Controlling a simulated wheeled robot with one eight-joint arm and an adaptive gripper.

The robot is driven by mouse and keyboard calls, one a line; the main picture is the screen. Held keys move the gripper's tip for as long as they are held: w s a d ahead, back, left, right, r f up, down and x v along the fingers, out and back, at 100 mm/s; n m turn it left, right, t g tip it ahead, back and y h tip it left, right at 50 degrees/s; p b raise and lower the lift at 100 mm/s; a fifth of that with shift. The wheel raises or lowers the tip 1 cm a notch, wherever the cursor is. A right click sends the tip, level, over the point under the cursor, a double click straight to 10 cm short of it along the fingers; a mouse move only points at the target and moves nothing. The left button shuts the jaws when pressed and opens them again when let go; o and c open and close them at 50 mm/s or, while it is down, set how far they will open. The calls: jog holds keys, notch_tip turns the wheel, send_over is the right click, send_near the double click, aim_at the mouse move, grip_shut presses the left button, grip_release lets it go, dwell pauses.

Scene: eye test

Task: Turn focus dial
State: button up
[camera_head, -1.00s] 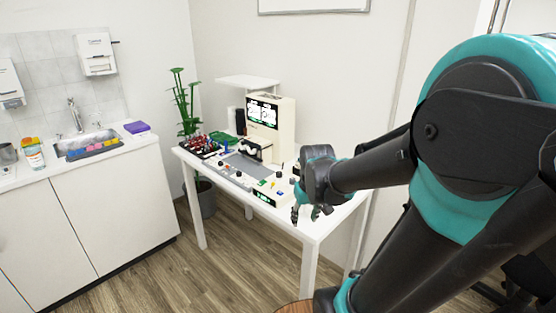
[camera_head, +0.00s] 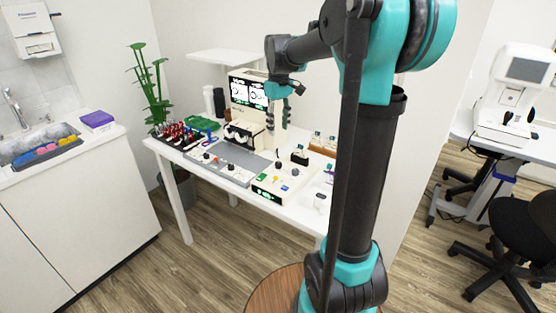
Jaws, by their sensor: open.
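A cream control box (camera_head: 275,202) with a small green display sits at the front of the white table. Small knobs and coloured buttons are on its top, among them a dark knob (camera_head: 278,165) and a grey knob (camera_head: 295,172). I cannot tell which is the focus dial. A grey panel (camera_head: 236,166) with more small knobs lies to its left. My gripper (camera_head: 277,123) is open and points down in front of the right side of the cream device with the screen (camera_head: 240,92). It appears above the table and apart from the control box. Its fingers look empty.
A rack of red-topped items (camera_head: 180,134) and a green tray (camera_head: 202,124) stand at the table's left. My arm hides the table's right end. A sink counter (camera_head: 60,170) is at left, a black chair (camera_head: 515,225) at right.

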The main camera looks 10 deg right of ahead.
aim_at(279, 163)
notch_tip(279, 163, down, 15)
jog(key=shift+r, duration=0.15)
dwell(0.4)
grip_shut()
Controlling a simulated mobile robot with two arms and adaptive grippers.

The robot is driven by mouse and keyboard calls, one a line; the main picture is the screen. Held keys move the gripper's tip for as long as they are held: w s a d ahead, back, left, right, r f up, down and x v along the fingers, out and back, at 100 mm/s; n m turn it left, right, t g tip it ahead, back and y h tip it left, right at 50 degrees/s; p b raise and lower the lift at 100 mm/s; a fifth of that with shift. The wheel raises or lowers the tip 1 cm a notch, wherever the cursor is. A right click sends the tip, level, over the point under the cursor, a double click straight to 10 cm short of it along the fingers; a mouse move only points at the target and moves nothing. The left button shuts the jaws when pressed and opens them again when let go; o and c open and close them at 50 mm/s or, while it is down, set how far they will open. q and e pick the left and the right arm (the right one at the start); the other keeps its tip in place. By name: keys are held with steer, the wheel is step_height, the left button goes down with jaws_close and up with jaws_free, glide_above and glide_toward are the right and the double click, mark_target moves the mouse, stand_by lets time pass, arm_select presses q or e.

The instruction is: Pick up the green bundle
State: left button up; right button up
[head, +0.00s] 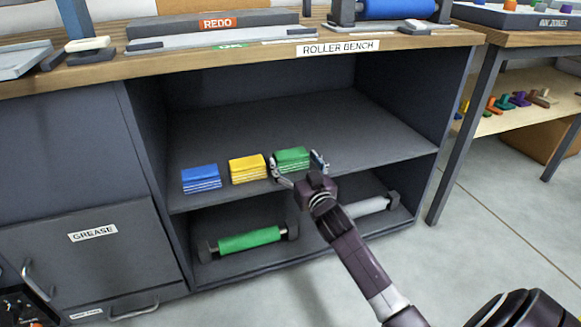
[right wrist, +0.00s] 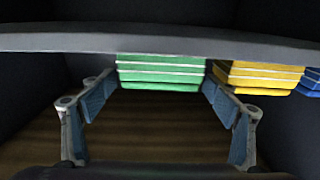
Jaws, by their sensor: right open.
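The green bundle (head: 292,158) lies on the upper shelf (head: 330,120) of the roller bench, rightmost in a row of three. It also shows in the right wrist view (right wrist: 160,72), where the picture is turned over and the shelf edge (right wrist: 160,44) runs along the top. My right gripper (head: 298,168) is open at the front of the bundle, with one finger toward each side of it. In the right wrist view its fingers (right wrist: 157,90) show blue pads, and the bundle appears between them, not clamped. My left gripper is not in view.
The yellow bundle (head: 247,168) lies close to the left of the gripper's left finger, and the blue bundle (head: 201,179) is farther left. Below are a green roller (head: 249,240) and a grey roller (head: 366,207). The shelf is clear behind and to the right.

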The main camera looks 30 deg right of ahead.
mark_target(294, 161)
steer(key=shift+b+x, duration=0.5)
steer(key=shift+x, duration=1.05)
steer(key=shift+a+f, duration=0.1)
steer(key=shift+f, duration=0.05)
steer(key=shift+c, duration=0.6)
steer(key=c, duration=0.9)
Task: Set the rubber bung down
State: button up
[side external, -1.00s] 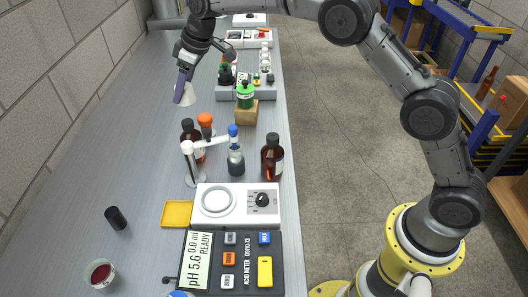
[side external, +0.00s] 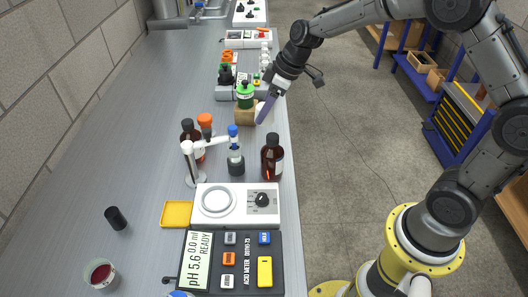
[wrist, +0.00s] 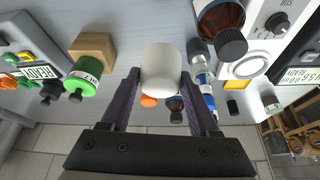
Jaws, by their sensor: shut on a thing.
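The rubber bung (wrist: 161,70) is a white, slightly tapered plug. It sits between the two dark purple fingers of my gripper (wrist: 160,84) in the wrist view, with a finger against each side. In the side external view my gripper (side external: 264,110) is shut on it by the bench's right edge, beside the wooden block with the green-capped bottle. There the bung (side external: 259,106) is mostly hidden behind a finger. I cannot tell how far its lower end is from the bench.
The wooden block (side external: 243,117) carries a green bottle (side external: 245,96) close by.

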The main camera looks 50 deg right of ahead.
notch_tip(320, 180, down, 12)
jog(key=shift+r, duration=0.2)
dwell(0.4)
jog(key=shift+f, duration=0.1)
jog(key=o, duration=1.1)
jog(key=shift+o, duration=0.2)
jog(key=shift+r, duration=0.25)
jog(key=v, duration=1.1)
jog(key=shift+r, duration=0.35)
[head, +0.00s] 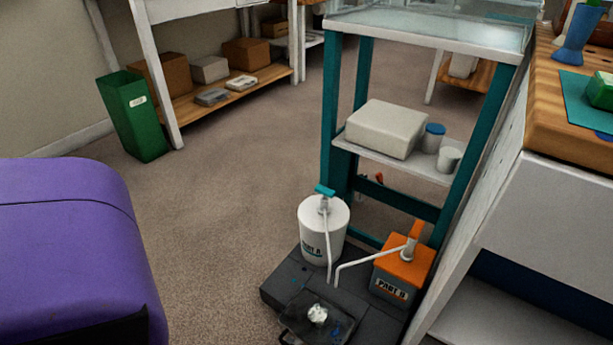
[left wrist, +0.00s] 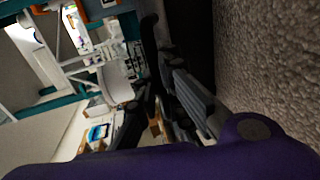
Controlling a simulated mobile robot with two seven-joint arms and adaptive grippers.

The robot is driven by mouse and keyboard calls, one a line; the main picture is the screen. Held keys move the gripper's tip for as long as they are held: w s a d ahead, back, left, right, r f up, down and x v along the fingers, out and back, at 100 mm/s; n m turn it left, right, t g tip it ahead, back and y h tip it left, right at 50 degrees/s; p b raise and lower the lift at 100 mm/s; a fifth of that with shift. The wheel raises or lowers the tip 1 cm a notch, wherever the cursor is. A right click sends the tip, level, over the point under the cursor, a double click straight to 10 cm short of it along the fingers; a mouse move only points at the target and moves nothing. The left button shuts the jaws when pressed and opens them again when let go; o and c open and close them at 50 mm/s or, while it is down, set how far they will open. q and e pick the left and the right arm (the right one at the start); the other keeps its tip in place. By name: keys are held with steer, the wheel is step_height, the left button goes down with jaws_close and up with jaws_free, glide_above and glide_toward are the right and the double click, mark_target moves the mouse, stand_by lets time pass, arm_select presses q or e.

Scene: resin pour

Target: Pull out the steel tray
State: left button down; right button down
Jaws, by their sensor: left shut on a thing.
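The steel tray (head: 338,328) sits low at the bottom edge of the head view, at the front of the dark base. The held part is mostly hidden between the fingers. In the head view the left gripper cannot be made out. My right gripper is in neither view.
A teal-framed rack (head: 329,110) rises behind; a wooden-topped bench (head: 565,100) flanks the right.

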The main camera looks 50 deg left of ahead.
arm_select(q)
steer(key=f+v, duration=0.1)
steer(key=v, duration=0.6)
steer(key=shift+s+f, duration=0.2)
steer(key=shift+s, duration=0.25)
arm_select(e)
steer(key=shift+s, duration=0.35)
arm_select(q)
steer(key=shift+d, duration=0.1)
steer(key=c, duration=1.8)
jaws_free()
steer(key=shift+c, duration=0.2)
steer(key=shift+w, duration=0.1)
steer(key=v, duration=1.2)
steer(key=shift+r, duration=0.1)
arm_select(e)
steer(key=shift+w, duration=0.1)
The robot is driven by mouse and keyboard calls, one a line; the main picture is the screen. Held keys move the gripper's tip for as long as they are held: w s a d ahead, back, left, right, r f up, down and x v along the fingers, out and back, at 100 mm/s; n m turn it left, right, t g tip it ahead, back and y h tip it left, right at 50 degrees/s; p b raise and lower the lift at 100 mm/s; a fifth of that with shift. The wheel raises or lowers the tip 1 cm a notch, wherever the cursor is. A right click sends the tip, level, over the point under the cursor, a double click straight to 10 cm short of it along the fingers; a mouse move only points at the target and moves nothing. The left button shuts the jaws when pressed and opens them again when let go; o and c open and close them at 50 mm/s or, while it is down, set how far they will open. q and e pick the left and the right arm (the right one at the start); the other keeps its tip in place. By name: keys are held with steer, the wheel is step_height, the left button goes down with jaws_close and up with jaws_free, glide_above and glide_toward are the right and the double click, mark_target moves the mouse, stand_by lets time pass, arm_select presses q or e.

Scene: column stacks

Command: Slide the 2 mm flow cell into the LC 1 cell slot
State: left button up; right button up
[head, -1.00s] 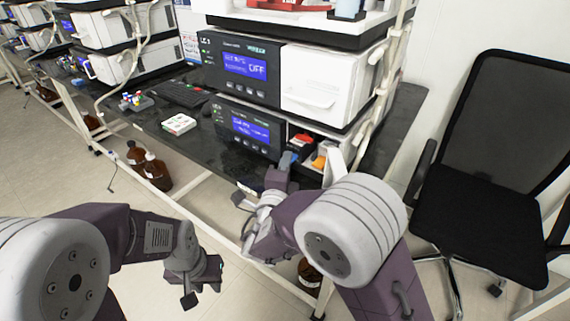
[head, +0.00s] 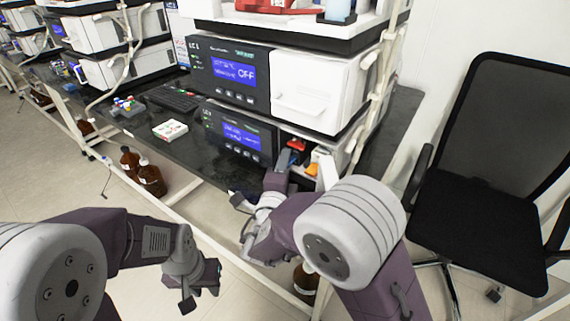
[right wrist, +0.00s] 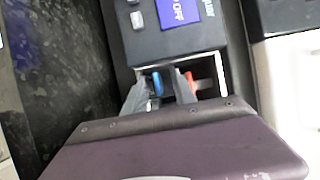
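The LC 1 stack's lower unit (head: 238,132) has an open compartment at its right end. A blue-tipped piece (head: 293,158), perhaps the flow cell, shows at the compartment beside a red-topped piece (head: 298,145). In the right wrist view, the blue piece (right wrist: 157,83) lies between my right gripper's fingers (right wrist: 162,90), with a dark gap beside the right finger. The red piece (right wrist: 191,80) is just right of that finger. My right gripper (head: 278,180) is at the compartment front. Slot labels are unreadable. My left gripper (head: 202,287) hangs low, away from the bench; its opening is unclear.
An orange piece (head: 312,168) sits at the compartment's right. The white-fronted upper unit (head: 320,92) is above. A white box (head: 170,130), vial rack (head: 127,107) and keyboard (head: 172,97) lie left on the dark bench. A black chair (head: 490,190) stands at the right.

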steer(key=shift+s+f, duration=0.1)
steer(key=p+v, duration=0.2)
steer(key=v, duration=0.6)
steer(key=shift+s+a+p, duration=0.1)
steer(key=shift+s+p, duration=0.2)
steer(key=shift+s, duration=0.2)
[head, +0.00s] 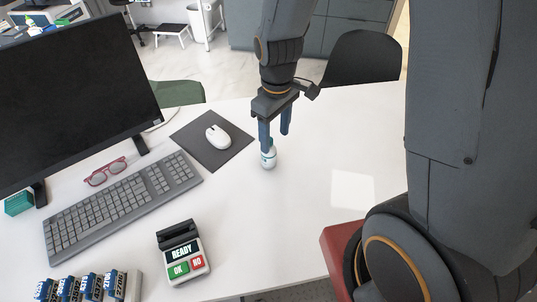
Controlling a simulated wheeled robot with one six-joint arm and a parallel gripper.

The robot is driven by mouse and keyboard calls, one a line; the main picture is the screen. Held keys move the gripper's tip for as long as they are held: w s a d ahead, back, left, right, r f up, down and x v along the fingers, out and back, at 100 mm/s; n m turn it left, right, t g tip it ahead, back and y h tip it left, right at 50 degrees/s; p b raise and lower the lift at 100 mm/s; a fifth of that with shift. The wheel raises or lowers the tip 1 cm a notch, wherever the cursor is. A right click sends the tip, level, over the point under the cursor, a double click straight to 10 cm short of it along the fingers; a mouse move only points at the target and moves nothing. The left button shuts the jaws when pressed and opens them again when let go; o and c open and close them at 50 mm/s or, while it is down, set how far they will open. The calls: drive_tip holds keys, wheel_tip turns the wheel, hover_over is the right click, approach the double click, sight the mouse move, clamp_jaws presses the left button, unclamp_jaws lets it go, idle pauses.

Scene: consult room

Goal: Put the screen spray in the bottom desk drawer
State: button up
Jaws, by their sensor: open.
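A small white bottle with a teal top and label, likely the screen spray (268,160), stands upright on the white desk (240,215), right of the mouse pad. My gripper (275,141) points down over the bottle with its blue fingers apart. The left finger overlaps the bottle's top in the picture. I cannot tell whether the fingers touch it or stand around it. No desk drawer shows in this view.
A monitor (70,90), keyboard (125,205), red glasses (106,171), mouse (217,136) and pad (190,135) occupy the left. A card terminal (184,254) stands in front. The desk right of the bottle is clear. A black chair (365,62) stands behind.

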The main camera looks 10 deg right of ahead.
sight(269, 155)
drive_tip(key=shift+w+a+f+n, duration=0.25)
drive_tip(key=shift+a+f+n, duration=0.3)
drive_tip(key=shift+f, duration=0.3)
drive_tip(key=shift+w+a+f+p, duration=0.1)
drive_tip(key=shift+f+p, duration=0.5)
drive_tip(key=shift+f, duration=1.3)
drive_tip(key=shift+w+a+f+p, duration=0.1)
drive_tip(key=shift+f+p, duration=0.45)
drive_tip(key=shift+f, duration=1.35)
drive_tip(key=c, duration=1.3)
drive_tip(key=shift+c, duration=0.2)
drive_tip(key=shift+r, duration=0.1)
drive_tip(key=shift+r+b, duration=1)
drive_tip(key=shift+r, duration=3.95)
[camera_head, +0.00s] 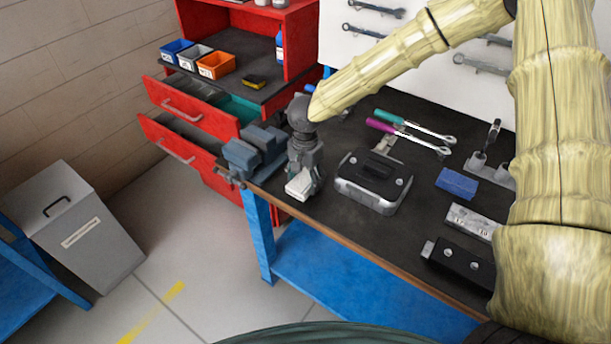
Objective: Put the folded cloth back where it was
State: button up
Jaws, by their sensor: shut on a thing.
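My gripper (301,178) is at the front left of the dark workbench, just right of the blue-grey vise. It points down and is shut on a small pale, off-white block-like thing (298,188), which looks like the folded cloth. Its upper part is hidden by the fingers. The cloth is near the bench's front edge; I cannot tell whether it touches the bench top (335,215). A flat blue piece (457,183) lies farther right on the bench.
The vise (255,152) is close on the left, a grey-black case (374,181) close on the right. Ratchets (412,131) lie behind; a black block (459,262) and a pale box (472,222) lie at right. Red drawers (190,115) stand open at left.

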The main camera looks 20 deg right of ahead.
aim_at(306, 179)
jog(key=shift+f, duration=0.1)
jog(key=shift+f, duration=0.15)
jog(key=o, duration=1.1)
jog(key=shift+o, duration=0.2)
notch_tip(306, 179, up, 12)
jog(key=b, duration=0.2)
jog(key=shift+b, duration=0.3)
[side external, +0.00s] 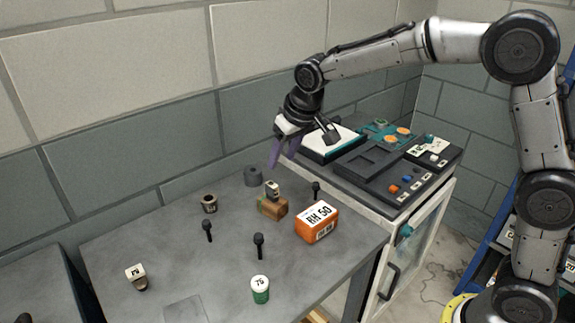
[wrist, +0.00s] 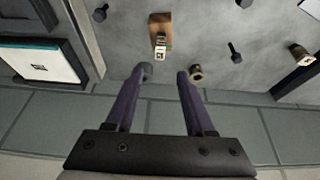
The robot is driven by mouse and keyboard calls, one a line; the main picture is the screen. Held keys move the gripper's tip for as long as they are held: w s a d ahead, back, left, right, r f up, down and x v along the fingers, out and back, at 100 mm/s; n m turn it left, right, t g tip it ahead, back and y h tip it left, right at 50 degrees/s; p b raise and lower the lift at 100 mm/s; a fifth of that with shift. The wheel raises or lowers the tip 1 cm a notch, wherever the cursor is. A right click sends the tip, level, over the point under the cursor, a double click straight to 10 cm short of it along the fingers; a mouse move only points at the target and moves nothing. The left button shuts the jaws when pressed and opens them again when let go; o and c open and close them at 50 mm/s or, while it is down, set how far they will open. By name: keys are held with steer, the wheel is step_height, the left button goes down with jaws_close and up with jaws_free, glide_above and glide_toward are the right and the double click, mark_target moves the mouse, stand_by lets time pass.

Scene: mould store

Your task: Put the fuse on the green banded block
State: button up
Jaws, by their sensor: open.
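My gripper (side external: 283,157) is open, with purple fingers, above the far part of the grey table; it also shows in the wrist view (wrist: 163,76). Nothing is between its fingers. A small pale piece with dark marks (side external: 272,188), which may be the fuse, stands on a brown wooden block (side external: 272,208). In the wrist view the piece (wrist: 160,51) and the block (wrist: 160,24) lie just beyond the fingertips. I cannot make out a green band on this block. A green cylinder with a white labelled top (side external: 260,291) stands near the table's front.
A grey cylinder (side external: 254,175) and a brown cup-like piece (side external: 209,204) stand near the wooden block. An orange box (side external: 317,223) is to its right. Black knobbed pieces (side external: 259,245) and a labelled block (side external: 136,278) stand around. A cabinet with a dark tray (side external: 365,160) adjoins at right.

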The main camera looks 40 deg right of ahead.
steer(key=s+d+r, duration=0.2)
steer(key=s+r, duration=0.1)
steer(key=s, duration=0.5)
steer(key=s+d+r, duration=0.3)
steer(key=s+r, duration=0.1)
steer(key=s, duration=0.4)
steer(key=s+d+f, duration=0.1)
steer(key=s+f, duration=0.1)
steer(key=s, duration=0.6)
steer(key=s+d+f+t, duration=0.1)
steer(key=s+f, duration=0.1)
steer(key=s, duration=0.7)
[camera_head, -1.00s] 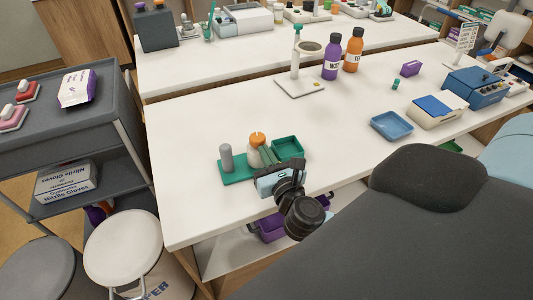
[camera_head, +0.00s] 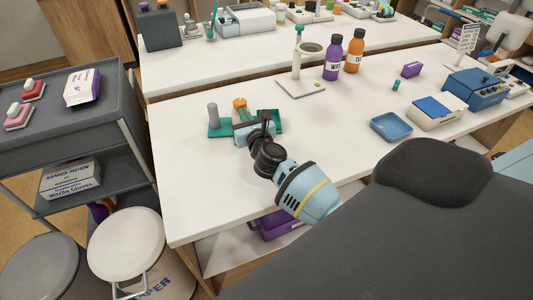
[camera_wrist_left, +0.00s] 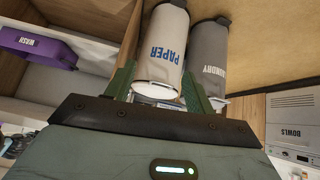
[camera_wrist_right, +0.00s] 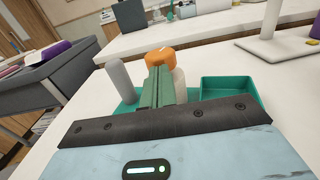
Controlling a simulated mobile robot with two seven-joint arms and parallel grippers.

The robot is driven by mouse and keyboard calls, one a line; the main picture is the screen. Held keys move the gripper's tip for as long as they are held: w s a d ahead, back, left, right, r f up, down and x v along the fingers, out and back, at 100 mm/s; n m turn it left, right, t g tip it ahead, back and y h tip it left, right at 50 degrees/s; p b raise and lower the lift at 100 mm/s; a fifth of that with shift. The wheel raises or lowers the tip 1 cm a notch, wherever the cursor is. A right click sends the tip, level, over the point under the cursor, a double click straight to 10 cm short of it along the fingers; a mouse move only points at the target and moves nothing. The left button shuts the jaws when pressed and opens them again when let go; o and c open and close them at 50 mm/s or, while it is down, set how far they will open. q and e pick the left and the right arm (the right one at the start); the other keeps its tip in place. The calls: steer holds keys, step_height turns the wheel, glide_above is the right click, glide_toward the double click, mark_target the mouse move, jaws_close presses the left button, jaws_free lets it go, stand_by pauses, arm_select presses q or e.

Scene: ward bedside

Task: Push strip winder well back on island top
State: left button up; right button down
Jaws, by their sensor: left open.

◆ ◆ ◆ ◆ ◆

• What the task asks
Skip all pictures and retype only the stretch from the line that holds "The main camera looks 40 deg right of ahead." through the line that holds "and parallel grippers.", exactly as written.

• Written response
The main camera looks 40 deg right of ahead.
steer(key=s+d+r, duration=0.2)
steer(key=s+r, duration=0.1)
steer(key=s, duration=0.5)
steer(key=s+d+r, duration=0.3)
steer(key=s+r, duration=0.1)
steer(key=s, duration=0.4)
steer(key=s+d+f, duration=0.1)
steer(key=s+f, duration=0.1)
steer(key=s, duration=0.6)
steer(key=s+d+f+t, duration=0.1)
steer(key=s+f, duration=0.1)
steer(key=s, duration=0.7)
[camera_head, -1.00s] 
[camera_head, +0.00s] 
[camera_wrist_left, +0.00s] 
[camera_wrist_right, +0.00s] 
Controlling a simulated mobile robot with two seven-joint arms and parallel grippers.

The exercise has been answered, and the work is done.